Eventually, one of the other guys just gestured for me to join him on his motorbike. And so off we went, roaring crazily through hilly, wet, winding roads through the darkness. I wasn't sure if this was exciting or just terrifying.

And this fellow -- I'll call him Wayan, because hey, it's a one-in-four shot -- eventually dropped me off at the Four Seasons, perhaps the ritziest tourist hotel on the entire island, and (I think) the one closest to the little village. From there I got a cab, which drove me along yet another long row of yuppie boutiques keeping half of Java busy making "Balinese" stuff, and once back in Ubud, I found my way back to the Sodom and Gomorrah world of Kuta.

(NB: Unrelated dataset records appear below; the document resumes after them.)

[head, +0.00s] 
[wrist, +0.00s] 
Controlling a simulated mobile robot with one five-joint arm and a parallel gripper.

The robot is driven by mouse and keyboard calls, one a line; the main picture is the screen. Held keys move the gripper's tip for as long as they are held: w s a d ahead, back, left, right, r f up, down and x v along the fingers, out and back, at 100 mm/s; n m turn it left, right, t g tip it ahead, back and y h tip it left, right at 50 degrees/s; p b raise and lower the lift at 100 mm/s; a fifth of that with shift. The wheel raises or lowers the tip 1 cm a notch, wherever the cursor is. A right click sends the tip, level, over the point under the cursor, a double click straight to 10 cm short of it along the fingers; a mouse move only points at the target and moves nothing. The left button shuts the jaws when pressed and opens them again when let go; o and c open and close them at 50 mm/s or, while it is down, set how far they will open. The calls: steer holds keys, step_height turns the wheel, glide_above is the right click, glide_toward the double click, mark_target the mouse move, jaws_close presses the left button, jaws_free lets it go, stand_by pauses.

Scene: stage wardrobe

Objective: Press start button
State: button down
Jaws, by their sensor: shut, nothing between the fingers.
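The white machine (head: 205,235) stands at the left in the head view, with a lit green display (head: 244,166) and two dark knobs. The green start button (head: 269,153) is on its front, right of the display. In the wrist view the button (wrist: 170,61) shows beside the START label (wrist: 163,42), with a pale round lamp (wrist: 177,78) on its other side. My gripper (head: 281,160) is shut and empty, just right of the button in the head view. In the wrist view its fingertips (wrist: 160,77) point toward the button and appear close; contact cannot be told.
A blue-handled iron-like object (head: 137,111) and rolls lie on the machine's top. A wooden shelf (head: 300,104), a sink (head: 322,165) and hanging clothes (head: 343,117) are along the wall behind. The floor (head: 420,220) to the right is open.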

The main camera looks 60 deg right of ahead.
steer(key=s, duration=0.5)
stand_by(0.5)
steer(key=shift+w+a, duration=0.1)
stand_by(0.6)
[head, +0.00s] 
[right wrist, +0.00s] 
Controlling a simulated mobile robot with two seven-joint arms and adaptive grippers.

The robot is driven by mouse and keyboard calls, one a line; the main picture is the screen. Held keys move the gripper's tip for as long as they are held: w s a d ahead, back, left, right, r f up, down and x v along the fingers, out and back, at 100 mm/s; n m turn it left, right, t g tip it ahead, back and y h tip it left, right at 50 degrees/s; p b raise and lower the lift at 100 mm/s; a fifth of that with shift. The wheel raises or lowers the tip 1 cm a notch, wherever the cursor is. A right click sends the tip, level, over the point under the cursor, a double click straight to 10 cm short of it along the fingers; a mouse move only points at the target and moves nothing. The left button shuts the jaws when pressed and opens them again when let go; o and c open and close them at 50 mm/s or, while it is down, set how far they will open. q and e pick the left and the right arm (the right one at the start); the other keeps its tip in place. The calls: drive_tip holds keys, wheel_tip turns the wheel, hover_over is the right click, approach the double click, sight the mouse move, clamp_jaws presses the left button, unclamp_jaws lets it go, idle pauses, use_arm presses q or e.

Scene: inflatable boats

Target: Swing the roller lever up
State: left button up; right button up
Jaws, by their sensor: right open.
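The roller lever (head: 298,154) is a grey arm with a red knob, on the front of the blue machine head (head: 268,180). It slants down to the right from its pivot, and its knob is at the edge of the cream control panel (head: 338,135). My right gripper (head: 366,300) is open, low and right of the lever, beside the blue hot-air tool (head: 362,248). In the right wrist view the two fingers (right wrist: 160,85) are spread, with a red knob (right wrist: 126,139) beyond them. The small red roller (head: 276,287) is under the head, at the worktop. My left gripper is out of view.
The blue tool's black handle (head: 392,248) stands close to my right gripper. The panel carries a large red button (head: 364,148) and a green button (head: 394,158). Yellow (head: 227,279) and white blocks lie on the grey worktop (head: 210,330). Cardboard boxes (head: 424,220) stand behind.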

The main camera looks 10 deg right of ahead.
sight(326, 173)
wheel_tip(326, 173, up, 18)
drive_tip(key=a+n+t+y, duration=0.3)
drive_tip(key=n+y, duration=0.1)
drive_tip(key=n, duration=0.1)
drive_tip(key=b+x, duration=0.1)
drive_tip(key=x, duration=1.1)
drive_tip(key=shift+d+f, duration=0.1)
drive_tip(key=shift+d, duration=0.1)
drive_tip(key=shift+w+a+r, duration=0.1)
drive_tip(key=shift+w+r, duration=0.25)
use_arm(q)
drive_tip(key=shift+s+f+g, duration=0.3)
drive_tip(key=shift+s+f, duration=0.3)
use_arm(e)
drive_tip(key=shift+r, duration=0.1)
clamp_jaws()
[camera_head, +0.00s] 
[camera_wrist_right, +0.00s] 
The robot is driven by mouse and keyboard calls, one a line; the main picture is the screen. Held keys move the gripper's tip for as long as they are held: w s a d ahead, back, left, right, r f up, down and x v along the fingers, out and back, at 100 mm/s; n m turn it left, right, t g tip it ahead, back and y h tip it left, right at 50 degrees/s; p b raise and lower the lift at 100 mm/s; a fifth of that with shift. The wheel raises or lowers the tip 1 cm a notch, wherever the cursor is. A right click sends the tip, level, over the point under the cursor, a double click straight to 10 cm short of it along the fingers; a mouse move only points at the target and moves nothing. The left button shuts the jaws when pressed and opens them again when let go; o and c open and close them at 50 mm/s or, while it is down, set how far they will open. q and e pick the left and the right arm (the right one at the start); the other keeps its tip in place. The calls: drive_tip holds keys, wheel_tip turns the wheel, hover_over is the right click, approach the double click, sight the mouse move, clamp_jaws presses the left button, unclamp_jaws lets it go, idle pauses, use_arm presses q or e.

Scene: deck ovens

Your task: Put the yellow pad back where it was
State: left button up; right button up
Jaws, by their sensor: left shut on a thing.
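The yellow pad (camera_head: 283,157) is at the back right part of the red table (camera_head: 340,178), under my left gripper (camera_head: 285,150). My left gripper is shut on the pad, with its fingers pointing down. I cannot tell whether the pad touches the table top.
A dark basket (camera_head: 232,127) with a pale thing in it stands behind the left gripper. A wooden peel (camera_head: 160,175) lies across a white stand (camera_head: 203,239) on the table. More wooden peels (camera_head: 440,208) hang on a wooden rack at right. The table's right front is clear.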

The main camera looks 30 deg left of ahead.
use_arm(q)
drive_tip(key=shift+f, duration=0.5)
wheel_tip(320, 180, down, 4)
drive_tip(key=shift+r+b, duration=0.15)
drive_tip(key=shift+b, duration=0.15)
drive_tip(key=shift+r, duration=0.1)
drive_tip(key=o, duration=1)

Later on I looked at a map, and I'll be damned if I have the slightest idea where that village was. Definitely west of Ubud. Southwest, I think. On the same side of the big river, I think, because I don't remember crossing it. But I really don't know, and I guess I never will.

I wish I did. I'd love to send them a whole boatload of ping-pong equipment.

And I wish I could tell you guys where it was. You'd be able to see these wonderfully kind and funny and talented people yourself.

Of course, by doing so, I'd be messing with the village's culture. Pretty soon they'd have a little ping-pong stadium set up, and the tourists could watch, and it would be another Sea World experience instead of the actual one I feel incredibly lucky to have had, however briefly.

And that's the thing. Bali, whatever it was, must have been wonderful. In places where you probably won't go, it apparently still is. And when tourists do find the new places, they'll also destroy them.

Whatever Bali was, it isn't there anymore. And whatever it is, it won't be there much longer.

And the only way to find it is by getting lost.